The decisive layer remains the bridge team. That is precisely why independent, non-GNSS references matter so much. Hardware buys you resilience; trained, sceptical watchkeepers are what stop a confident-but-false display from becoming a grounding.
Verify every date and clause above against the primary issuing body before relying on it operationally, and confirm your specific carriage and AIS obligations with your flag state.
If you operate in the Gulf and want a bridge-OT and GNSS-resilience review mapped to MSC.428(98) and your SMS, book a consultation with Solas Security.
Frequently asked
Is GNSS jamming the same as spoofing?
No. Jamming denies the GPS signal so the receiver loses fix; spoofing replaces it with a false but convincing position. Spoofing is more dangerous because the bridge may not notice it, and a single spoof can corrupt ECDIS, AIS, ARPA and GMDSS positioning at once.
Does IMO have a specific rule for GPS spoofing?
There is no standalone IMO anti-spoofing rule. MSC.1/Circ.1644 (2021) addresses deliberate GNSS interference and urges states and operators to act, and SOLAS V/19 sets carriage requirements. Cyber risk is governed by MSC.428(98) under the SMS. Verify current text with IMO.
Do IACS UR E26 and E27 apply to my existing ship?
Not retroactively. They apply to ships contracted for construction on or after 1 July 2024. Existing vessels remain under MSC.428(98)/the ISM SMS, but many classification societies now recommend E26-aligned practices and Port State Control increasingly audits cyber as part of ISPS.

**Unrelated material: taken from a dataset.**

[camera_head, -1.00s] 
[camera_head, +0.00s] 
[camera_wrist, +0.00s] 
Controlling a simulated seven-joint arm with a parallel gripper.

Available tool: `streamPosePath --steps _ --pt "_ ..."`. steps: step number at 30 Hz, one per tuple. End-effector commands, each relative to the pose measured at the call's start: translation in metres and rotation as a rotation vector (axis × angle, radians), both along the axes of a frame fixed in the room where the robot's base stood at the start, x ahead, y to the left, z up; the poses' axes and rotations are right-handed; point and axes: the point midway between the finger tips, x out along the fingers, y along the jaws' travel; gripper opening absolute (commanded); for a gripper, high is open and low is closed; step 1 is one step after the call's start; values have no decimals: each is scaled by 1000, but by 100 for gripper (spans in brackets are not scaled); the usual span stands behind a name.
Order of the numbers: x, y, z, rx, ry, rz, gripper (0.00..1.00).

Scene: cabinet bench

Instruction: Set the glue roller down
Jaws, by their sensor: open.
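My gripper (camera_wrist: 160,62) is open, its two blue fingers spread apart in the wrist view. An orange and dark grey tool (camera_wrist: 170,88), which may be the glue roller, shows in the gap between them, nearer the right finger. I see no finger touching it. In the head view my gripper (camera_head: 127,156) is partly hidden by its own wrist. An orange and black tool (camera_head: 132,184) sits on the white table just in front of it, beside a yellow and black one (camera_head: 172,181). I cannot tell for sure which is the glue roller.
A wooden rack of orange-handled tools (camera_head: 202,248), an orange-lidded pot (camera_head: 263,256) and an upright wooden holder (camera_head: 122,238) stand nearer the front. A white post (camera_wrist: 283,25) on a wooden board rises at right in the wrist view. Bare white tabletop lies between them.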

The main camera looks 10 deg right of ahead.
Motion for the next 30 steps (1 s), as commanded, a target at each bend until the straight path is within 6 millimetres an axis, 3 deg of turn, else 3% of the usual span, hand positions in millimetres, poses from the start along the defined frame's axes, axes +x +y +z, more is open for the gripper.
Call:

Should we switch off AIS in the Gulf?
AIS transmission remains governed by SOLAS. UKMTO advises operators to review AIS transmission policy within their risk management framework while staying compliant. Decisions on silencing AIS are master/operator-led and should be documented and coordinated with your flag state.
What is the single most effective mitigation?
A trained bridge team that treats the GNSS position as one input to be cross-checked, not ground truth. Radar ranges, visual bearings and dead reckoning are independent of GNSS and catch spoofing that hardware alone may miss.